Post n°17 pubblicato il 18 Novembre 2010 da paolo.albaneseshow

La politica è servizio, richiede grande senso di responsabilità civile e sociale, chiede di saper ascoltare, di saper guardare dentro i problemi senza nasconderli con parole insignificanti, di semplificarli nella loro realtà per decidere e agire in funzione del bene comune.

La politica è orientamento e organizzazione della vita dell’uomo e, come tale, non deve essere patrimonio di addetti ai lavori ma di tutti e tutti devono essere chiamati a partecipare ai processi decisionali.
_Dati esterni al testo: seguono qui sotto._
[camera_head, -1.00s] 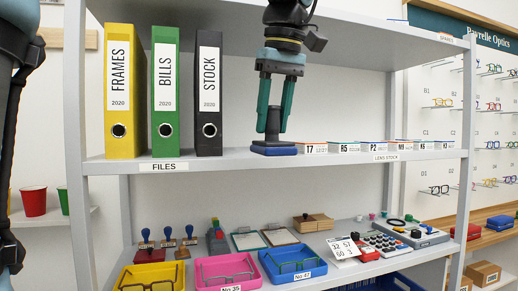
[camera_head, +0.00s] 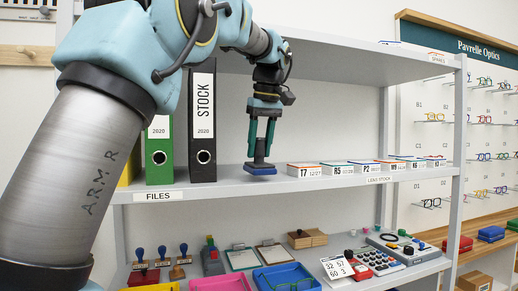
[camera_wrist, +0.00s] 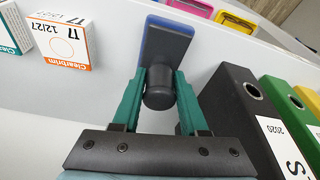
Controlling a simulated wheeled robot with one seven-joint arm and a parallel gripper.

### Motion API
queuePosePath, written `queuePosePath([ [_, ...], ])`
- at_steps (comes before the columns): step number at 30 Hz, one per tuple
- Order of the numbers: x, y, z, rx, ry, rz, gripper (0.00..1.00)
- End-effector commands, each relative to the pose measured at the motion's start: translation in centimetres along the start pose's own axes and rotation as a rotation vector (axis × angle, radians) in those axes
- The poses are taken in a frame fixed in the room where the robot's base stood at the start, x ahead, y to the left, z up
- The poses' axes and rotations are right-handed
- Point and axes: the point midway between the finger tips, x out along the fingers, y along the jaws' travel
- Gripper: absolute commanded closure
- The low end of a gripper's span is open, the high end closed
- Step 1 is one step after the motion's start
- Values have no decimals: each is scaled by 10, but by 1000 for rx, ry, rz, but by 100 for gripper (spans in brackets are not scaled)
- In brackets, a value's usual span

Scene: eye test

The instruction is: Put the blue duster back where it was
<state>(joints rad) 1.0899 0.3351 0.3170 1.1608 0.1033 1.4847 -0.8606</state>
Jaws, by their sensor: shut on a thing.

Con la politica si decide il nostro futuro.

Quando invece la politica diventa esercizio del potere per il potere, si mette al servizio di comitati di affari o si lascia condizionare da un sottobosco di interessi particolari, allora rappresenta una degenerazione insopportabile da isolare e combattere

Riportare la società in generale (e i giovani in particolare) ad avere passione politica, fiducia nelle istituzioni, a impegnarsi per una società più giusta, a misura dell’ambiente in cui vive, significa davvero essere dalla parte dei cittadini e credere nel futuro.

Dobbiamo vincere questa sfida proprio partendo da realtà locali come la nostra, superando le “tristi passioni” dell’antipolitica, dell’individualismo, dell’interesse di parte e personale.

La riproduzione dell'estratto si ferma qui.